During this trip, I've had many firsts. Firsts that I wouldn't have experienced, had I not been pushed to come here on my own. And all these firsts are teaching me a lot about myself. But I'm also learning a lot about other people. I've never stayed in a hostel before this. And to be honest, I don't think I ever would have if I wasn't pushed to. I guess you could say I'm high maintenance and sort of a diva... I like staying in nice places. And I'm not saying the hostel I'm in isn't nice. I'm just saying I like luxury and privacy. But my stay here, in Oztel Hostel, has allowed me to meet so many amazing people from all corners of the globe that I wouldn't have, had I stayed where Matt and I originally booked our accommodations. I've bonded with some people I've met here and built friendships with others. And learning about other people's lives has opened my eyes to how big this world is and the endless possibilities that life has to offer.

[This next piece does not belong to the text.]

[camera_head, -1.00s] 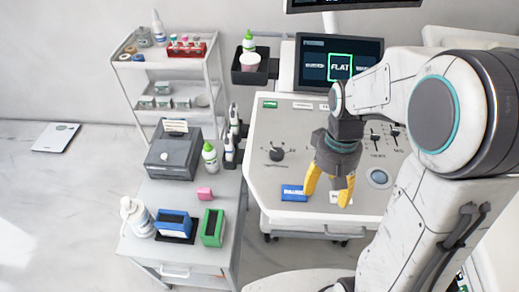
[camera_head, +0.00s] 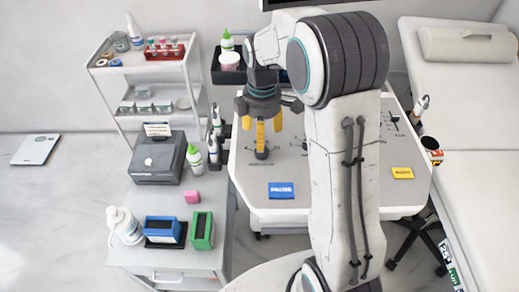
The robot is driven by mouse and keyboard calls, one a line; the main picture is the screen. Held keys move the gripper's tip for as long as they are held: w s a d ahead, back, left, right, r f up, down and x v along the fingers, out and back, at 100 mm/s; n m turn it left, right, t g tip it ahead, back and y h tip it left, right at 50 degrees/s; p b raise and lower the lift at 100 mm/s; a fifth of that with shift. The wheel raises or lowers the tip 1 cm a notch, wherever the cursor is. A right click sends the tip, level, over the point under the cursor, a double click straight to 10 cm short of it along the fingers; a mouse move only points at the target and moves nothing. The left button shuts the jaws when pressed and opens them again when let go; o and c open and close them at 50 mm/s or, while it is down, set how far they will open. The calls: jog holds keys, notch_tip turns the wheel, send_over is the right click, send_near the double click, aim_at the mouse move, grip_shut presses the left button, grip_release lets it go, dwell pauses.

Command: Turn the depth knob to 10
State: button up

While here in Rio, I came across a post on my Facebook feed with this quote:
Foreign lands never yield their secrets to a traveller. The best they offer are tantalizing snippets, just enough to inflame the imagination. The secrets they do reveal are your own - the ones you have kept from yourself. And this is reason enough to travel, to leave home.
- Graeme Sparkes
This quote speaks truths on so many levels that I am only now realizing during this trip. It spoke to me. It spoke to my soul. It's something I really needed and it couldn't have come at a more perfect time.